Nestled along the West Penn Trail and the Conemaugh River just beyond highway 22 in Westmoreland County, Pennsylvania, down a long country road, inhabits a few dark and mysterious creatures that may deliver a certain fear into the strongest of men once they dare to come face to face with them. It is not any one particular entity that can be seen by the human eye, although a few lay claims to having witnessed their terrifying form; but they can definitely be felt on just about any given night by the many of us who sense that uncanny fear for the unnatural things that exist within our universe.
If this hasn't gotten your attention then maybe a few restless ghosts, wandering apparitions, sunken buildings, and ethereal mist that hovers will do the trick. This is only some of what you will find when you visit the diminished under-water town of Livermore, Pennsylvania. Once a booming community during the 1800's, flooding by the Flood Control Act of the United States Congress permanently silenced the community forever, or so they thought.
When our group visited Livermore a few years ago, we were not let down. It possessed an eerie feeling that encompassed all twelve of us. The mist hovered over our heads when we walked across the bride. Below, there were a few remnants of what used to be once a town.
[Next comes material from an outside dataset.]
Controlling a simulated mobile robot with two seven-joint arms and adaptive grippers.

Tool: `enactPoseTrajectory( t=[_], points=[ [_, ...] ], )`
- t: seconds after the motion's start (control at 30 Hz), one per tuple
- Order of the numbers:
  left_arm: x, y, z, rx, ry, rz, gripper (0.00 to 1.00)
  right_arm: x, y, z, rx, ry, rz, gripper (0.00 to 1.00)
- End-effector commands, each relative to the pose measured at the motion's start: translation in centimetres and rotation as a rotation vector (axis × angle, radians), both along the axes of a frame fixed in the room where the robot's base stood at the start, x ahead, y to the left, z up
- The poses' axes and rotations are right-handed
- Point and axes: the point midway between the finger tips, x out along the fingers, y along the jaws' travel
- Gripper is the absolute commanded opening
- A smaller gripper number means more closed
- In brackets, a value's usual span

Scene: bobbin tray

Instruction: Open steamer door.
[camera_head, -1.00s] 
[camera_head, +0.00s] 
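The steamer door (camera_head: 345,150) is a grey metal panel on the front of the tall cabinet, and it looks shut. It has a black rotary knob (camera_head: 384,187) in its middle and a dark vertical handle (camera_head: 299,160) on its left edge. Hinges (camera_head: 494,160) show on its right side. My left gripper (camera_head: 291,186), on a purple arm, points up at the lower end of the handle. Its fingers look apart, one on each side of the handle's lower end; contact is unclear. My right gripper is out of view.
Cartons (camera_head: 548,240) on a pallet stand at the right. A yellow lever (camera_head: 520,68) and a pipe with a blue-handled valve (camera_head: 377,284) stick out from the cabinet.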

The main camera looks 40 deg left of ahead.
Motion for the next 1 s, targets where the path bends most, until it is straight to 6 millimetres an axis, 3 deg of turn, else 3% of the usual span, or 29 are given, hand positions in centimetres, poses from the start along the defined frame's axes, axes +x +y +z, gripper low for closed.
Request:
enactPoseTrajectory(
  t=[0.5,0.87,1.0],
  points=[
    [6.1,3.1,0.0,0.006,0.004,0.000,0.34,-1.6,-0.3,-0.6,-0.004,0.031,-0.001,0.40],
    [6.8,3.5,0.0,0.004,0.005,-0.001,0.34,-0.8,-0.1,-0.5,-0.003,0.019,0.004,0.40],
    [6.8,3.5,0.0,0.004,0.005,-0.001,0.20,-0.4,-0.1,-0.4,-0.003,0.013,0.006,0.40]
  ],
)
Flooding has hidden away most of what was, but we managed to find some treasures from the past once we scaled the hill and zoomed in closer.
Livermore, Pennsylvania was established in 1827 and grew slightly once a railroad and canal were firmly put into place. Some of the local legends has it that a witch was drawn to the beauty of the area and eventually made the town her home, enchanting the residents with her powers. However not all of the good people were bewitched by her spells, and it has been said that the towns people burned her to death, and she cursed the town to damaging floods while her flesh burned into that of a corpse.
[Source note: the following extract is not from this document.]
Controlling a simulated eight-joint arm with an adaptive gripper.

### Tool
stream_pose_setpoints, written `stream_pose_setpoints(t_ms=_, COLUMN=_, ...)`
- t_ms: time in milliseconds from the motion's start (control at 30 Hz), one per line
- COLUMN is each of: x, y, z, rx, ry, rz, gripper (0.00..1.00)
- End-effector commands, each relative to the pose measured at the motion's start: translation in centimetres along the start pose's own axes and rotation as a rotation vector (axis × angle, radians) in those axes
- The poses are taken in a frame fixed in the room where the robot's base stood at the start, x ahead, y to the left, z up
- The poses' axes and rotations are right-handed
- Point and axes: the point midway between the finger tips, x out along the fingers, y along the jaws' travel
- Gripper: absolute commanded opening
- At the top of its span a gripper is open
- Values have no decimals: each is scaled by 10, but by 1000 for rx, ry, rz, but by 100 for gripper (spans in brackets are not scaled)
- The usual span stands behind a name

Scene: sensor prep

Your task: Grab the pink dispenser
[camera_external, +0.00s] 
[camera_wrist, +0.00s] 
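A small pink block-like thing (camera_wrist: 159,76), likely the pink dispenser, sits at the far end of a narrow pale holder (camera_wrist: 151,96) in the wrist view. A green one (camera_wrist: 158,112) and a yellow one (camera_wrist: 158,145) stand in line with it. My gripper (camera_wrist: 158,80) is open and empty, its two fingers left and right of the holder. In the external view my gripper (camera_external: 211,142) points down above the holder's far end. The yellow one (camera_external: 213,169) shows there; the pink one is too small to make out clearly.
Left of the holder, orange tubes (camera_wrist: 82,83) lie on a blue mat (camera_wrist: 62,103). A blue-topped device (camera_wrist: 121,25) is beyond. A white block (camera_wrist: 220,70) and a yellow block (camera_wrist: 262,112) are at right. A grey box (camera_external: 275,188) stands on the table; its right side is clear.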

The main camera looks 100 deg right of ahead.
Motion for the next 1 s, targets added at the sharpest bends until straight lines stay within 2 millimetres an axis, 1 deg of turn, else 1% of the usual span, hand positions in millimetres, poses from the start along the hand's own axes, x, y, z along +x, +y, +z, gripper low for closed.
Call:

Unfortunately the witches curse was coming into play as a severe flood on the anniversary of her death in 1889 permanently closed the bustling canal that once allowed travel from Johnstown to Pittsburgh along with connections to nearby Blairsville and Saltsburg. In 1936 Livermore once again succumbed to flood waters, submerging the buildings and residents to flood waters reaching 18 feet.
The great St. Patrick's Day flood was the towns beginning of the end of Livermore as structural damages to the small town was much too severe to fully recuperate its former status. One resident died from the flood and $500 million in damages was more then the town could handle. The Flood Control Acts of 1936 and 1938 left Livermore with a future of being fully submerged underwater forever.
Visitors to Livermore claim that you can see images of the structures that once stood mirrored on the surface of the water, and when the water levels get low you can see roof tops and chimneys of the homes that once made Livermore a town. Screeching noises from no apparent source, distinct howling noises, dark images, ghostly figures, red eyes, and a foul smell that will leave your hair standing on end are only some of the reports that people have stated feeling, seeing or smelling in the past. The cemetery is another story within itself. The feeling of being followed and watched never leaves you through your whole visit to the resting place of the damned.
The old Livermore Cemetery now rests on top of the hill above the sunken town where the deceased once lived. It was a requirement by the Flooding Act that it be moved due to contamination of disturbing buried coffins by means of purposely flooding the area. However the legend tells us that the cemetery was moved so that the dead could rest below the dirt instead of water. You will find the haunted graveyard at the end of Livermore road, which also happens to be the entrance to the West Penn Trail.
The Livermore Cemetery sign is still intact and it is the original that was used in the black and white version of Night of the Living Dead, the actual movie itself was filmed an hour away in Evans City, Pennsylvania. Some of the hot spots in Livermore include dated bridges, with the most popular being at the beginning of the West Penn trail. Once you have passed the gate, make a left and at this bridge your fate awaits you in the form of fear.
When visiting Livermore make sure to proceed with caution as police do patrol the area. Respect the graves of the deceased or they will haunt you forever. Take a camera, flashlight, extra batteries, and quite possibly some extra underwear "just in case."
Livermore is sometimes referred to as "Satan's Seat" due to the complex nature of the repeated floods that never allowed the town to replenish itself into a healthy form, but rather it remained contaminated by murky waters that continually kept it lurking into the depths of a damned dampened darkness, and eventually ruins and death.
Livermore, PA. Is located 40 miles east of Pittsburgh. Take I-376 E to Highway 22/E. William Penn Highway. Turn left on Livermore Road and continue straight.